Giuliano, il santo che si dimezza per moltiplicarsi: Giuli
Menomale che non ha avuto il tempo di spiegarci perché l'avesse preferita di Pompei.
Abbiamo imparato a conoscere il dimissionario come buon gaffeur, ma nella sostanza il ministero che dirigeva, almeno nei recenti anni, ha dato prova di rappresentare un covo di menefreghisti verso la cultura come nemmeno nei peggiori bar di Caracas.
Sangiuliano, quello che pensava Times Square fosse a Londra e non a New York, ma soprattutto quello che pensava Galileo Galilei fosse anteriore o contemporaneo a Cristoforo Colombo e che non aveva letto quei libri che avrebbe dovuto leggere, essendo in commissione giudicatrice al concorso letterario Strega, edizione 2023. Sangiuliano, colui il quale si esprime oralmente inciampando in errori che, generalmente, le maestre riescono a correggere alle Elementari. Sangiuliano, proprio quello che… ha fatto il ministro della Cultura sino all’altrieri e avrebbe dovuto splendidamente rappresentare un blasone nel campo, quello italiano, probabilmente senza pari al mondo.
Ricatti di cui si vocifera, rapporto extraconiugale da lui comunicato alla nazione e altre “amenità” non m’interessano adesso (e probabilmente non m’interessano in seguito). A parte il fatto che dettagli di non poco conto devono ancora affiorare intorno alla vicenda (quindi il più si dovrà sapere), il mio brano di oggi verte semplicemente sulla, pressocché costante, inadeguatezza di chiunque guidi un ministero così importante (e posto che, dal canto mio, insieme agli altri e al rimanente apparato statale, potrebbe chiudere pure oggi stesso).
Ma finché devo accettare questo Stato, così com’è fatto, voglio un ministro della Cultura che mi faccia impallidire per quanto ne sa, uno che mi faccia sentire ancora più ignorante di quanto sia, che sappia esprimersi meglio di me e sia un pozzo di scienza.
Diamo uno sguardo rapido alla lettera di dimissioni:
Lasciamo perdere il contenuto della missiva (benché due risate, amare, potremmo spararcele per il profluvio di vittimismo di cui è pregna) e limitiamoci all’intestazione del mittente: «Il Ministro della cultura».

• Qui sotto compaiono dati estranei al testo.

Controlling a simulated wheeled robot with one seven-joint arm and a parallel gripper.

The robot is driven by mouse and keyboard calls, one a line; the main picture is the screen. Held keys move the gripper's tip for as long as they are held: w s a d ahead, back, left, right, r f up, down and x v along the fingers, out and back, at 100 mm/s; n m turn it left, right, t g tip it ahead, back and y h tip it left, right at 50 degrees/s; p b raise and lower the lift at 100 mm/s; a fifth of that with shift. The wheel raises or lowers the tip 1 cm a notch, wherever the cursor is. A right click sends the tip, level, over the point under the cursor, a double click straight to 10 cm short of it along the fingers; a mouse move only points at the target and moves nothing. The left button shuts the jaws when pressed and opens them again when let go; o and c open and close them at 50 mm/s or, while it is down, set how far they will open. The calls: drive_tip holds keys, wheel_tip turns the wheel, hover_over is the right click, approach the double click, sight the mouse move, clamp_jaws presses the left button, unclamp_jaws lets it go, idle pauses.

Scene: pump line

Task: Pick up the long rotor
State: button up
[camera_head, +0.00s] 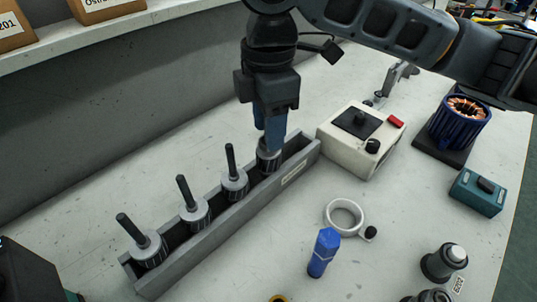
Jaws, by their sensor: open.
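A long grey rack (215,229) on the bench holds several rotors upright in a row. Three show their dark shafts: the near-left rotor (149,248), the second rotor (195,211) and the third rotor (235,184). The far rotor (268,160) sits at the rack's far right end, directly under my gripper. My gripper (270,143) points down with blue fingers around or just in front of that rotor's upper part, hiding its shaft. The jaws are open. I cannot tell contact, or which rotor is the long one, from this view.
A cream box with a black knob (350,150) stands close right of the rack. A grey wall and shelf (180,15) run behind the rack.

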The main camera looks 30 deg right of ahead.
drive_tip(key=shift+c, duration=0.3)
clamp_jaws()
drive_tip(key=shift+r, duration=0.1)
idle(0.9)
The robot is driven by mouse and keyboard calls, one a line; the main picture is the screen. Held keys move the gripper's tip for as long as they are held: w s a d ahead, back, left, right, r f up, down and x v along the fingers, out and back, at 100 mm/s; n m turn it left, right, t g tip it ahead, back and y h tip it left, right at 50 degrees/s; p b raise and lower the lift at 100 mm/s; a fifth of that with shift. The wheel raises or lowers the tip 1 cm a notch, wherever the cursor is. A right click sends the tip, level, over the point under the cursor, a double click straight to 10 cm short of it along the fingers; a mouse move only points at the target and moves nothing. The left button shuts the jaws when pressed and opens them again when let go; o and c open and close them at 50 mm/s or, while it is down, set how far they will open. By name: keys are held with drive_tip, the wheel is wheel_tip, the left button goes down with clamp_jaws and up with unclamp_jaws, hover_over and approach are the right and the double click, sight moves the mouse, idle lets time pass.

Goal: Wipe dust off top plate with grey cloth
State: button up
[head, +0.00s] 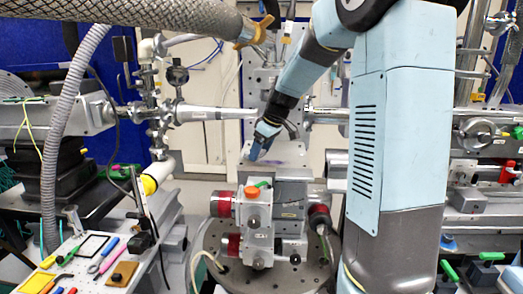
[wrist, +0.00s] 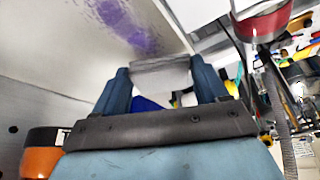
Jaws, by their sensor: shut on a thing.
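My gripper (head: 256,150) is at the upper middle of the head view, angled down over the pale metal top plate (head: 290,156) of the central stage. In the wrist view, my two blue fingers (wrist: 160,74) are shut on the grey cloth (wrist: 160,80), a flat folded piece spanning between them. The plate (wrist: 60,50) fills the upper left of that view, with a purple speckled dust patch (wrist: 128,28) on it just beyond the cloth. I cannot tell whether the cloth touches the plate. In the head view the cloth is too small to make out.
A stage block with an orange knob (head: 252,192) stands below the plate. Beam pipes (head: 215,113) run at both sides. A tool board (head: 85,270) with several hand tools is at lower left. A red-rimmed cylinder (wrist: 262,22) is at the wrist view's upper right.

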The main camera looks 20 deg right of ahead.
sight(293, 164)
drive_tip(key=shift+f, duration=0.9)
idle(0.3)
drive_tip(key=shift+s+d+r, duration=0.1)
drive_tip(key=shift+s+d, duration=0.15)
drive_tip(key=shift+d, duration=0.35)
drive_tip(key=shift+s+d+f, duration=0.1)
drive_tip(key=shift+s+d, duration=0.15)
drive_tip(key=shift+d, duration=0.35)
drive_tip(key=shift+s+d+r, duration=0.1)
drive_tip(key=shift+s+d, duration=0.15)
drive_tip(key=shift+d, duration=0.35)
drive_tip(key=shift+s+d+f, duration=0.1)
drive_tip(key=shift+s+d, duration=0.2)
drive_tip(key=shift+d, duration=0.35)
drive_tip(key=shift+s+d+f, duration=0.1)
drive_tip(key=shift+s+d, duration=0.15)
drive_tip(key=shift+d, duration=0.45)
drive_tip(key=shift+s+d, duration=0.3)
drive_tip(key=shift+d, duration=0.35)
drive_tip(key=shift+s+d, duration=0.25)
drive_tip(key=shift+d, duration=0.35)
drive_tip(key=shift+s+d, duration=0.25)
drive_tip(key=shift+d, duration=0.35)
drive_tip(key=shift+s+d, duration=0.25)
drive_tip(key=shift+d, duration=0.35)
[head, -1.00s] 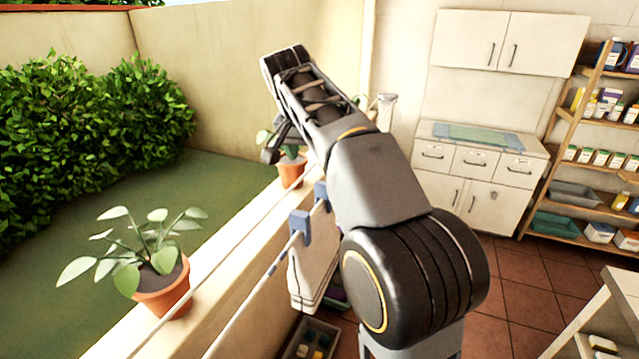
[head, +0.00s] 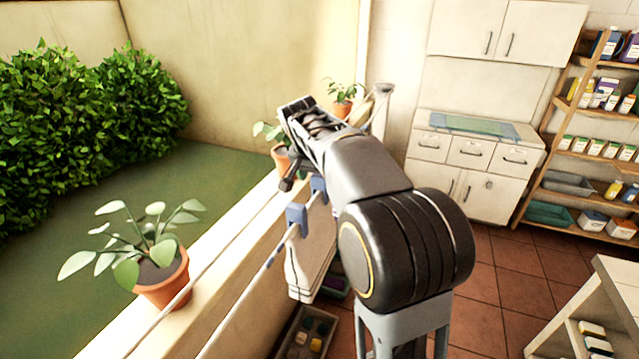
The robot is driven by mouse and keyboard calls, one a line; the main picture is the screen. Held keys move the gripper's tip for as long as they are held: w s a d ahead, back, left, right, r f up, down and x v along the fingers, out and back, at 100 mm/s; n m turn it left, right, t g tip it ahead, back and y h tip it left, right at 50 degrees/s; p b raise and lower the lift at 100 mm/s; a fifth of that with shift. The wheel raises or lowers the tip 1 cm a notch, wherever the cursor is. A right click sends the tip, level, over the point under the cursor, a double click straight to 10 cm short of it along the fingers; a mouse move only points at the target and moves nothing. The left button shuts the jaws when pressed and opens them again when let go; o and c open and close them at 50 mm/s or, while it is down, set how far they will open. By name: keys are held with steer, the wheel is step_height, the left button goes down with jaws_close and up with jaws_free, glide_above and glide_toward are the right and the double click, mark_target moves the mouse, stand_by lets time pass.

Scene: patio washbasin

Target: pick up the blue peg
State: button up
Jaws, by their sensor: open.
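Two blue pegs sit on a line along the wall. The nearer blue peg (head: 297,218) stands clear in the head view. The farther blue peg (head: 318,188) is close beside my arm and partly covered by it. A pale cloth (head: 312,258) hangs below the line by the pegs. My gripper (head: 289,180) is at the far end of my arm, above and beyond the nearer peg in the picture. One dark finger shows, apart from the nearer peg; the other is mostly hidden. The gripper is open, and I see nothing held in it.
A potted plant (head: 165,279) stands on the wall ledge at the near left. Another pot (head: 281,157) is on the ledge just behind my gripper. A bin with small items (head: 303,338) is on the floor below. A white cabinet (head: 470,165) and shelves stand at the back right.

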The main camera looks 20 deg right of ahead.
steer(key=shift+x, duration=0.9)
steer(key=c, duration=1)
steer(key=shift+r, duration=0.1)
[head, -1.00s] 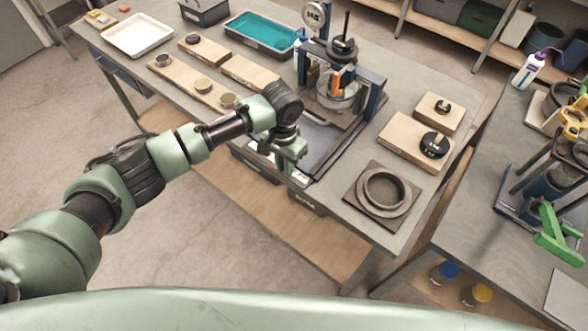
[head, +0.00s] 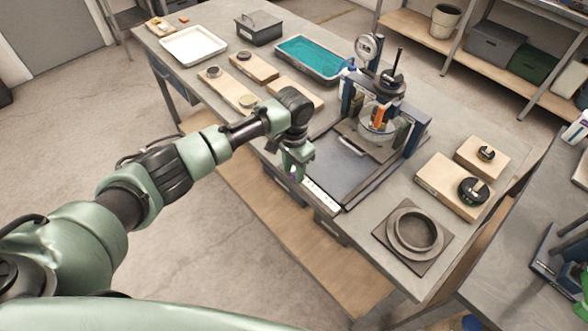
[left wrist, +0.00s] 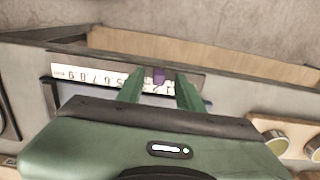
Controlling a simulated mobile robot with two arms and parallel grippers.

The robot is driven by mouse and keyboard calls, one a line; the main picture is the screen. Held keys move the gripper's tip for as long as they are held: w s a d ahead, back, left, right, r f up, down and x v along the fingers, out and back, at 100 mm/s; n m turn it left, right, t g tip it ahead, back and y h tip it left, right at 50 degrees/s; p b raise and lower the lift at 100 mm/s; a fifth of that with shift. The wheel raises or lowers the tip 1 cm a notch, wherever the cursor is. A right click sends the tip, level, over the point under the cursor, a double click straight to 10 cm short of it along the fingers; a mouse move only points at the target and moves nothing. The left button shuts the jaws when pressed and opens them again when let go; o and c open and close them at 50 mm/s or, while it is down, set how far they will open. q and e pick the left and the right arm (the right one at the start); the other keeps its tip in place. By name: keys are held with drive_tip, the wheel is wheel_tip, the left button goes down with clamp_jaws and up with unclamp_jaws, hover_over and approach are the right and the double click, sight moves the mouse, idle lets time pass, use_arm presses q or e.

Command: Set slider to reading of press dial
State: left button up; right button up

“Il Ministro della cultura”? Ho visto bene? Il nome proprio del ministero con la minuscola? Ma diciamo sul serio?
Non ricordo tutti i modi e tempi verbali, nutro dubbi sul significato di un’infinità di locuzioni e le abitudinarie espressioni in francese devo riguardarle quasi tutte se desidero scriverle, ma mi viene pure difficile non notare un simile (grossolano ed evidentemente ripetuto) errore.
Il ministro di turno è sempre circondato da una pletora di consiglieri, funzionari, quadri e impiegati. Mi verrebbe da pensare dovrebbe essere impossibile arrivare a tanto. Poi 🤔 mi ricordo che segnalai, privatamente, il nome proprio dell’istituzione scritto con la minuscola, presso i profili dei social network, al social media manager.
Qui le mie due parole, per esempio, su Facebook:
Mai ebbi risposta da qualcuno del Ministero della Cultura!
Pur molto dopo, la correzione fu apportata (qui appare l’iniziale maiuscola di Cultura poiché lo scatto “fotografico” è di ieri e la piattaforma di Zuckerberg già allora, quando fu eseguita la modifica, probabilmente contestualmente all’operazione sul settaggio, modificò ovunque la dicitura).
Si fa fatica a non riconoscere la spocchia in quel ministero e si fa fatica (a questo punto) a non immaginare tale predisposizione replicata in tutti gli altri.
L’Italia è una nazione al cui interno persino paesi piccolissimi conservano segni d’arte sbalorditivi, è una nazione di letterati conosciuti e studiati ai quattro angoli del Globo, di pittori strepitosi e scultori la cui mano sembrava guidata da un Essere supremo. È una nazione che ne ingloba altre due, piccolissime, come San Marino e lo Stato Pontificio, pazzescamente ricche di tracce storiche, il cui attonimento spodesta, per magnificenza, l’eventuale calma piatta di qualunque animo vi si approcci. Non sono Italia, ma all’Italia sono legatissime: si parla in italiano, si usa la stessa moneta e vi si entra ed esce come da una città all’altra del resto dello Stivale.
Dirò una cosa politicamente contestabile da chiunque: è inconcepibile si scelga l’amministratore di un settore delle attività statali per affinità politiche col governo in carica e non per altissimo profilo e tangibili competenze. “Politicamente”, ma non socialmente, poiché per perseguire il bene dei cittadini non si dovrebbe seguire la logica degli schieramenti e delle correnti, bensì la logica delle qualità personali.